* [PATCH dwarves] dwarf_loader: Handle DW_AT_location attrs containing DW_OP_plus_uconst
@ 2025-11-30 3:21 Yao Zi
2025-12-04 0:46 ` Yonghong Song
0 siblings, 1 reply; 4+ messages in thread
From: Yao Zi @ 2025-11-30 3:21 UTC (permalink / raw)
To: Alan Maguire; +Cc: dwarves, bpf, Yao Zi, q66
LLVM has a GlobalMerge pass, which tries to group multiple global
variables together and address them with through a single register with
offsets coded in instructions, to reduce register pressure. Address of
symbols transformed by the pass may be represented by an DWARF
expression consisting of DW_OP_addrx and DW_OP_plus_uconst, which
naturally matches the way a merged variable is addressed.
However, our dwarf_loader currently ignores anything but the first in
the location expression, including the DW_OP_plus_uconst atom, which
appears the second operation in this case. This could result in broken
BTF information produced by pahole, where several merged symbols are
given the same offset, even though in fact they don't overlap.

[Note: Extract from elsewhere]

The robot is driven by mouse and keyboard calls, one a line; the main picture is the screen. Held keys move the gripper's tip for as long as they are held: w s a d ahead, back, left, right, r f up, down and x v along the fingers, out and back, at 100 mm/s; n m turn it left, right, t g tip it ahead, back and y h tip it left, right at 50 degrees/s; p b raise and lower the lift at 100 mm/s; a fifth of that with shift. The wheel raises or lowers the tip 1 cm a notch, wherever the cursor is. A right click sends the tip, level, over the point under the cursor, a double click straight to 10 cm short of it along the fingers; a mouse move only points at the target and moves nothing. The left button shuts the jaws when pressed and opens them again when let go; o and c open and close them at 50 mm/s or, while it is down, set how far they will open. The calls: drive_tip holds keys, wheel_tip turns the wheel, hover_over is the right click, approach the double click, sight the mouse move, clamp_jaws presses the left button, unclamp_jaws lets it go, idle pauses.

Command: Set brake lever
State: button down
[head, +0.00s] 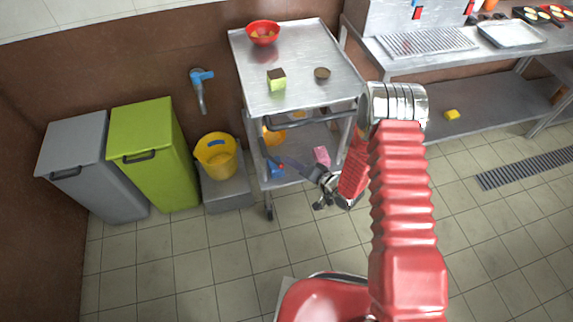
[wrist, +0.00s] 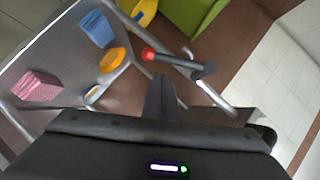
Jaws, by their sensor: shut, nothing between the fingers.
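The brake lever (wrist: 178,62) shows in the wrist view as a grey bar with a red ball tip, beside the trolley frame. Its other end meets a pale pivot piece on the right. My gripper (wrist: 162,80) is shut and empty, with its fingertips close below the bar, near the red tip. I cannot tell whether they touch. There the lever is mostly hidden or too small to make out.
The lower shelf holds a blue block (wrist: 97,28), a yellow-orange item (wrist: 114,59) and a pink block (wrist: 38,86). A yellow bucket (head: 216,158), green bin (head: 157,158) and grey bin (head: 84,172) stand left of the trolley. Tiled floor is open in front.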

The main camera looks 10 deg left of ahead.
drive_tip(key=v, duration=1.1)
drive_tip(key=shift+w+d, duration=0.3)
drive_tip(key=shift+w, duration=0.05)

LLVM has enabled MergeGlobal pass for PowerPC[1] and RISC-V[2] by
default since version 20, let's handle DW_OP_plus_uconst operations in
DW_AT_location attributes correctly to ensure correct BTF could be
produced for LLVM-built kernels.
Fixes: a6ea527aab91 ("variable: Add ->addr member")

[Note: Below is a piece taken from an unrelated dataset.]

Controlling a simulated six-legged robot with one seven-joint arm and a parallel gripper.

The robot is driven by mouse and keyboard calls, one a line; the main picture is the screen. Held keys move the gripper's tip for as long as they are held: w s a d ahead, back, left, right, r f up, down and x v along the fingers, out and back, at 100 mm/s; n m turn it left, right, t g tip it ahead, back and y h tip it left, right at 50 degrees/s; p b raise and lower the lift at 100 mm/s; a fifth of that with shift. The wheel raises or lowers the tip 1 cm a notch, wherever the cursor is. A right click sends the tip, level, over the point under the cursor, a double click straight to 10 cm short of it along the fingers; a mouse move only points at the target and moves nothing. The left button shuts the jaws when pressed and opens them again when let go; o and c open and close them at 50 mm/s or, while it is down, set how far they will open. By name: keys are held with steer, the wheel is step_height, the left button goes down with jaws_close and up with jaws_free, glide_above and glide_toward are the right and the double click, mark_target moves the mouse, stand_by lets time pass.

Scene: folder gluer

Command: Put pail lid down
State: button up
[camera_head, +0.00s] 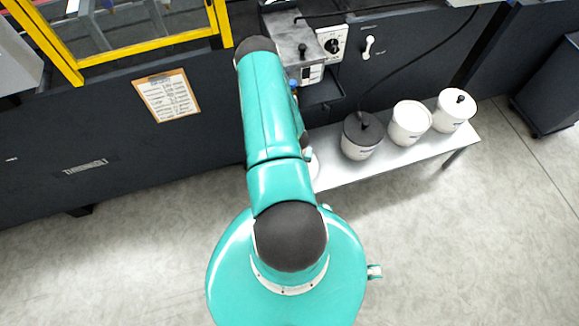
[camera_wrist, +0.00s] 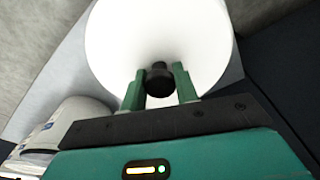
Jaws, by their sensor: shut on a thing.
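In the wrist view my gripper (camera_wrist: 159,88) is shut on the black knob (camera_wrist: 158,78) of a round white lid (camera_wrist: 160,30). The lid fills the upper middle of that view, with the grey bench around it. In the head view my arm hides the gripper and most of the lid; a white rounded edge (camera_head: 313,166) shows just right of the arm. Whether the lid touches the bench cannot be told. On the bench stand a pail with a dark lid (camera_head: 362,138), a white pail with no knob showing (camera_head: 409,124) and a white pail with a black-knobbed lid (camera_head: 454,112).
The pails stand on a low metal bench (camera_head: 345,180) along the dark machine. A white pail (camera_wrist: 75,112) is close by at left in the wrist view. A grey box with a dial (camera_head: 333,42) and a dark hanging cable are above the bench.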

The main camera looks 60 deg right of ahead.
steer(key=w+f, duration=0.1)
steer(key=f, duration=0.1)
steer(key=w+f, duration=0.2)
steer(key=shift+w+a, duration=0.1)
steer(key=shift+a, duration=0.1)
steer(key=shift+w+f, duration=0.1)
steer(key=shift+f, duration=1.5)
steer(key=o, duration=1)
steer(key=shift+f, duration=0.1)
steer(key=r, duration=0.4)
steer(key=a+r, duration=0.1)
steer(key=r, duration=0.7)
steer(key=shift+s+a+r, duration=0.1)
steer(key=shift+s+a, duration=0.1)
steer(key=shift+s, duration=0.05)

Reported-by: q66 <me@q66.moe>
Closes: https://github.com/ClangBuiltLinux/linux/issues/2089
Link: https://github.com/llvm/llvm-project/commit/aaa37d6755e6 # [1]
Link: https://github.com/llvm/llvm-project/commit/9d02264b03ea # [2]

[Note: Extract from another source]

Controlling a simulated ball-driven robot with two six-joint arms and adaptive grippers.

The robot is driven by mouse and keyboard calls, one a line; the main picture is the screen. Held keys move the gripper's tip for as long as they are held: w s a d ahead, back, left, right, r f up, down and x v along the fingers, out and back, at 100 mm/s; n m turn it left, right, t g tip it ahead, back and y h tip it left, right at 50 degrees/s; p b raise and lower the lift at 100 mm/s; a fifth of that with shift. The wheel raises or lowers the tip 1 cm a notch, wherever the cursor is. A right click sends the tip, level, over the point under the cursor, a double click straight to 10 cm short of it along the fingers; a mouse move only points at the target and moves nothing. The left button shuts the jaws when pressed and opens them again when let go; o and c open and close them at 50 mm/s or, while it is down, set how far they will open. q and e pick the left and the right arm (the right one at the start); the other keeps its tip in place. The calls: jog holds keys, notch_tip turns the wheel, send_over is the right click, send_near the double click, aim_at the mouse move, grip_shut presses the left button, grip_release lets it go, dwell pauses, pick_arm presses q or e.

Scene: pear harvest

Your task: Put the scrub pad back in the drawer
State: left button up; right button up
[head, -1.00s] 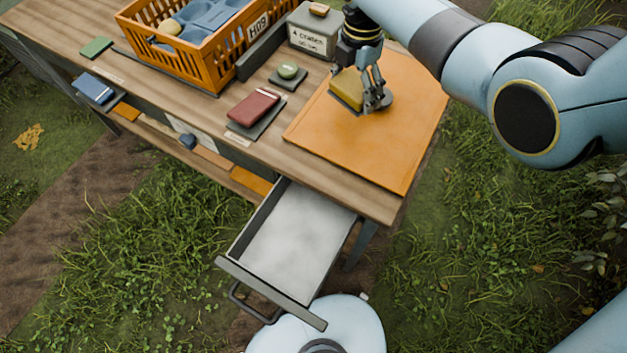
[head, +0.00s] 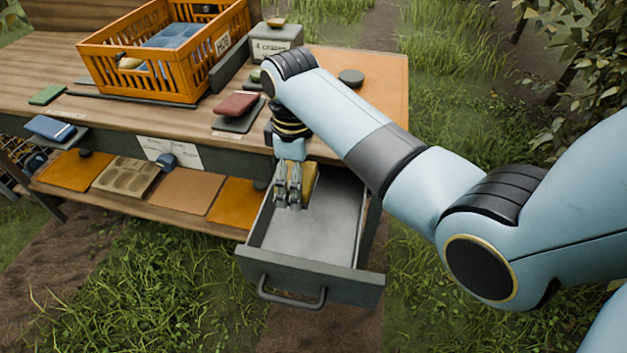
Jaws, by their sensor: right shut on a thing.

Signed-off-by: Yao Zi <ziyao@disroot.org>
---
The problem is found by several distros building Linux kernel with LLVM
and BTF enabled, after upgrading to LLVM 20 or later, kernels built for
RISC-V and PowerPC issue errors like
[ 1.296358] BPF: type_id=4457 offset=4224 size=8
[ 1.296767] BPF:
[ 1.296919] BPF: Invalid offset
on startup, and loading any modules fails with -EINVAL unless
CONFIG_MODULE_ALLOW_BTF_MISMATCH is turned on,
# insmod tun.ko
[ 12.892421] failed to validate module [tun] BTF: -22
[ 12.936971] failed to validate module [tun] BTF: -22
insmod: can't insert 'tun.ko': Invalid argument
By comparing DWARF dump and BTF dump, it's found BTF contains symbols
with the same offset,
type_id=4148 offset=4208 size=8 (VAR 'vector_misaligned_access')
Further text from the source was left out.